Send back exactly the lines from the opening line of the records below through the one with "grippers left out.".
## Begin Material for this exercise
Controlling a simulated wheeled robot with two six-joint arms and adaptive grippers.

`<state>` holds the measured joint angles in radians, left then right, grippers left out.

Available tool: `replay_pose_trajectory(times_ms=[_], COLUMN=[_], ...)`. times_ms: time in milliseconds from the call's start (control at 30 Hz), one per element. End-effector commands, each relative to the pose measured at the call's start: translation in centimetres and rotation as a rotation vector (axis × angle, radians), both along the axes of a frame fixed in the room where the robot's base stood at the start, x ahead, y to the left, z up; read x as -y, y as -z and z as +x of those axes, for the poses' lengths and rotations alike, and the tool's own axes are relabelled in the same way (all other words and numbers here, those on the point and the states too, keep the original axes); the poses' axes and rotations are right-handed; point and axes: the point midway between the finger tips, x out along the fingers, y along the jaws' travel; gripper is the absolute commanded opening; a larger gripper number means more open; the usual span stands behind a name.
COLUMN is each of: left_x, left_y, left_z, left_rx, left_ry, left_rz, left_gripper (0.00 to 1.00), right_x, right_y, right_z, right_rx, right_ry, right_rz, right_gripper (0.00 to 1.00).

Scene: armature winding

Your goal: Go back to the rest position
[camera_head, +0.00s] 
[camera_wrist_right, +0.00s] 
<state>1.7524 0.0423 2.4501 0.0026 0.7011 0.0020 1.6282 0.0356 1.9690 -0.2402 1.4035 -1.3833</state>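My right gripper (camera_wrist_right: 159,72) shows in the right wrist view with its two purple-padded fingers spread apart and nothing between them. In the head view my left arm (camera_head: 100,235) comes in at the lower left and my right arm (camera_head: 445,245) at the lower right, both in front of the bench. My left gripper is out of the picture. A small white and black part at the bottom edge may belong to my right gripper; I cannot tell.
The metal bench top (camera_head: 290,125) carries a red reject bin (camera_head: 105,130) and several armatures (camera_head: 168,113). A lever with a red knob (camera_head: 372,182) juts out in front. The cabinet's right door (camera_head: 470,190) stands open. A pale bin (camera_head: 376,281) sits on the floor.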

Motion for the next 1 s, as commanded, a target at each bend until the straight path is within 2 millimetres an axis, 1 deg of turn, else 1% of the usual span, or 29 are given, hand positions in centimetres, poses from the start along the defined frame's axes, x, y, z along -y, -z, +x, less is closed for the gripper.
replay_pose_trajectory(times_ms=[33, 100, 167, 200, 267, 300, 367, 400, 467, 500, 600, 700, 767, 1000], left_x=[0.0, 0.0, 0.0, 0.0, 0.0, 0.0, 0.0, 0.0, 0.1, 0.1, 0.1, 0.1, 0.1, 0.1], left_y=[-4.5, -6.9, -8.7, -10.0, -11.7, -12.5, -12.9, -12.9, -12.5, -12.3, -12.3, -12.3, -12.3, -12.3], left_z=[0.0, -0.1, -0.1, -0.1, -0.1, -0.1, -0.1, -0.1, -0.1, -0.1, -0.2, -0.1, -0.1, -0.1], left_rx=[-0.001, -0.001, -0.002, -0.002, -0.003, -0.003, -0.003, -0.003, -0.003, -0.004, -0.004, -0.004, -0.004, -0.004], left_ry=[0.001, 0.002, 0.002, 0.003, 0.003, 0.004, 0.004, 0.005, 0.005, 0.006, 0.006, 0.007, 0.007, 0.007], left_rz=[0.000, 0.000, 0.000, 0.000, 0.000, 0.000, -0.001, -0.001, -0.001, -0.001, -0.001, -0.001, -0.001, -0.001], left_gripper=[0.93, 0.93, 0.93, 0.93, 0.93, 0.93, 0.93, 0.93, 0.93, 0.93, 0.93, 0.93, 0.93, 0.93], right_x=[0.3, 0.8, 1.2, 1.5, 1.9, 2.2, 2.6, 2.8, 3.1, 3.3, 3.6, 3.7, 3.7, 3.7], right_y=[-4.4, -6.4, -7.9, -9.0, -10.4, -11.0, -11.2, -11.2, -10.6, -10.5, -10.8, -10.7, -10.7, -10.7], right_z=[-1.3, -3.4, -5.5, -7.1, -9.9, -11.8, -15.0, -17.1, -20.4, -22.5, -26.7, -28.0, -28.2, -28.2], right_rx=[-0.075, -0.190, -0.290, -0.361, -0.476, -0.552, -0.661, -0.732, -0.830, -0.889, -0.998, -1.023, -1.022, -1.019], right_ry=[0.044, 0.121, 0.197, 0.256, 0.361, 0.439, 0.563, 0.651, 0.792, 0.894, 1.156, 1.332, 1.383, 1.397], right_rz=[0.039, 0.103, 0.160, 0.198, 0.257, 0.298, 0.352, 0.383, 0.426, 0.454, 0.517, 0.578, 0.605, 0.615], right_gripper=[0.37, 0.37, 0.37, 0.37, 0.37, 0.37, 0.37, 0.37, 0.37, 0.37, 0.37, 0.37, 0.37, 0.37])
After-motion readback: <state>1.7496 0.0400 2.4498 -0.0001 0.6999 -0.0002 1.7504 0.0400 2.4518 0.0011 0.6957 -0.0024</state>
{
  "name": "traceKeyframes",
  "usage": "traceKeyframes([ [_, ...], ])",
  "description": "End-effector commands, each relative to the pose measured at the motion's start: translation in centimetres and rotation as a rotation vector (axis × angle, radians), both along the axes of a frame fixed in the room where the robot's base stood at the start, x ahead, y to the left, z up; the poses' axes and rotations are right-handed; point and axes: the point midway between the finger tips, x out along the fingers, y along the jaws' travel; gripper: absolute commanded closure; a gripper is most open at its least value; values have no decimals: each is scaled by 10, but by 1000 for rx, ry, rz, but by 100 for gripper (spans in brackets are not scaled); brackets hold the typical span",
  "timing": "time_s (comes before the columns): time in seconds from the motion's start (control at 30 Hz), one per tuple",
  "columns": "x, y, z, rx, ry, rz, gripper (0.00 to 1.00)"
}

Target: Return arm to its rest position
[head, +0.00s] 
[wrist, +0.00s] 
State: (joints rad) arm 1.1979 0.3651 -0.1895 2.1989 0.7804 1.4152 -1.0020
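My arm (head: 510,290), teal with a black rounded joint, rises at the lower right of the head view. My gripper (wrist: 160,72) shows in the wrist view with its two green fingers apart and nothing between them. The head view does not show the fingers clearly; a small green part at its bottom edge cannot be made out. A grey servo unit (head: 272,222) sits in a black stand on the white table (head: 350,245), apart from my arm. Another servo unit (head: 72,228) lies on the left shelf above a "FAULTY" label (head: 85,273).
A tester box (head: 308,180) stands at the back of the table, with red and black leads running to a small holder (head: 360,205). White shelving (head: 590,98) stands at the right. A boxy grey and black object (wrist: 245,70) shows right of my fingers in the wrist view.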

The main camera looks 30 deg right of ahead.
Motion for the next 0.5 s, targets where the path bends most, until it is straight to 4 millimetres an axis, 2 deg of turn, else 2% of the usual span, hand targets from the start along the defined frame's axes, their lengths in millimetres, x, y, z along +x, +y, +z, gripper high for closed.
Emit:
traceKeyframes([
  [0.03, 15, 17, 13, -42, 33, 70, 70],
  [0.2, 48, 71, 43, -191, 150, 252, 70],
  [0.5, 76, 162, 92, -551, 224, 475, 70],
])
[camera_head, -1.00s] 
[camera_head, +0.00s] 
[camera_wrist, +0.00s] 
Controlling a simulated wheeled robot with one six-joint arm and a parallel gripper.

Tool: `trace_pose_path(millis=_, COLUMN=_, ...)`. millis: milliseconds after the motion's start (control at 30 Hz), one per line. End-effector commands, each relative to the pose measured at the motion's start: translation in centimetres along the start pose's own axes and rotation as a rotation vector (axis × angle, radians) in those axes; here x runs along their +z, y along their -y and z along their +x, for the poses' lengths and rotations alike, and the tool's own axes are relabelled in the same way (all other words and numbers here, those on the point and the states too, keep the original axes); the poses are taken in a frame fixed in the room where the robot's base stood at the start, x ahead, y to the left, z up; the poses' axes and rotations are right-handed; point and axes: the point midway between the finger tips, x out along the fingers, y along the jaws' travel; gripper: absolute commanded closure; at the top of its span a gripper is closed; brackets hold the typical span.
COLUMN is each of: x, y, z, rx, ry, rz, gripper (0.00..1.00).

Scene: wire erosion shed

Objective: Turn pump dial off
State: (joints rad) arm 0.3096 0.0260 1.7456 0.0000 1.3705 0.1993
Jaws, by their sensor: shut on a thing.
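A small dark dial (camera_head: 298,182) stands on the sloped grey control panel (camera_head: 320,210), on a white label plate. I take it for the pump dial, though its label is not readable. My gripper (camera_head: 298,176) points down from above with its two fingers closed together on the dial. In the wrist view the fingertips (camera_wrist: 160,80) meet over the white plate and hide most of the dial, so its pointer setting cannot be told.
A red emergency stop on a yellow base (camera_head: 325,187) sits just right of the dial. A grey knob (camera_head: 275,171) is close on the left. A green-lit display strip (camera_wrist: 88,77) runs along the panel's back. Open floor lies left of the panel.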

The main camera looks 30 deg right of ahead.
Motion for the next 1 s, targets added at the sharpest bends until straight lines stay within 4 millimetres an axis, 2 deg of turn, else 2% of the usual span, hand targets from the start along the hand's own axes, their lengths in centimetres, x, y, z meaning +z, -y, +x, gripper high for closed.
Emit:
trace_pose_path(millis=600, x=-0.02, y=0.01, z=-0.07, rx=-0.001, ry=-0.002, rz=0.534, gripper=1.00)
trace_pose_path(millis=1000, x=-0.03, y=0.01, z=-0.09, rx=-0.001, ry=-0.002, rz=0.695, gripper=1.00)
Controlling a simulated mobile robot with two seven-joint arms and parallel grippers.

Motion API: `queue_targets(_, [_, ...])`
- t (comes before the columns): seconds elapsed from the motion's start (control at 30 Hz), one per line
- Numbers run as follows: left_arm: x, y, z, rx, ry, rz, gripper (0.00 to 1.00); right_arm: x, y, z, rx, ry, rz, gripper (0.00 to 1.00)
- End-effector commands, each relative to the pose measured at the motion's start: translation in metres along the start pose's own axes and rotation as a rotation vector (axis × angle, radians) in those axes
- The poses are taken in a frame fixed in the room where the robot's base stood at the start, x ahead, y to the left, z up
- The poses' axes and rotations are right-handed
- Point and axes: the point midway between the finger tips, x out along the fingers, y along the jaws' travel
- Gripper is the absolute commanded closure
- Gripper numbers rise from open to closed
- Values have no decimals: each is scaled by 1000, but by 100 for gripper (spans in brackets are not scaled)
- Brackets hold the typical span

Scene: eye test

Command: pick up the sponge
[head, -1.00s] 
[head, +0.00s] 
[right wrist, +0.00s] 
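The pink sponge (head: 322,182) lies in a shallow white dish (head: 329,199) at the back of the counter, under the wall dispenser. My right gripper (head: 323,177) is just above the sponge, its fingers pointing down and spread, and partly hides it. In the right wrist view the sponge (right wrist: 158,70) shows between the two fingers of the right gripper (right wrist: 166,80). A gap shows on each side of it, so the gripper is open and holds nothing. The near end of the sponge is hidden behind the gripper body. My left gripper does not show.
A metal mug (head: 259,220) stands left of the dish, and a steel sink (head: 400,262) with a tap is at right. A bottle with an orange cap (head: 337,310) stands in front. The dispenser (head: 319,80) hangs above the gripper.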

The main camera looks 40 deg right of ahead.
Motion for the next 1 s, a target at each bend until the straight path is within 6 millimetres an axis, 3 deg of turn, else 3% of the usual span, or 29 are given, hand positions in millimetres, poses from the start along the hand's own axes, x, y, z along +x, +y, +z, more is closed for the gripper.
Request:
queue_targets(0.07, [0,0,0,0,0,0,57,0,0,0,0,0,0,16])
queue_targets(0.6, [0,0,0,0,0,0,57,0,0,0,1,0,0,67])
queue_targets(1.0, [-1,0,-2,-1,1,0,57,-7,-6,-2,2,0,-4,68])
## End Material for this exercise
** Solution for this task **
Controlling a simulated wheeled robot with two six-joint arms and adaptive grippers.

`<state>` holds the measured joint angles in radians, left then right, grippers left out.

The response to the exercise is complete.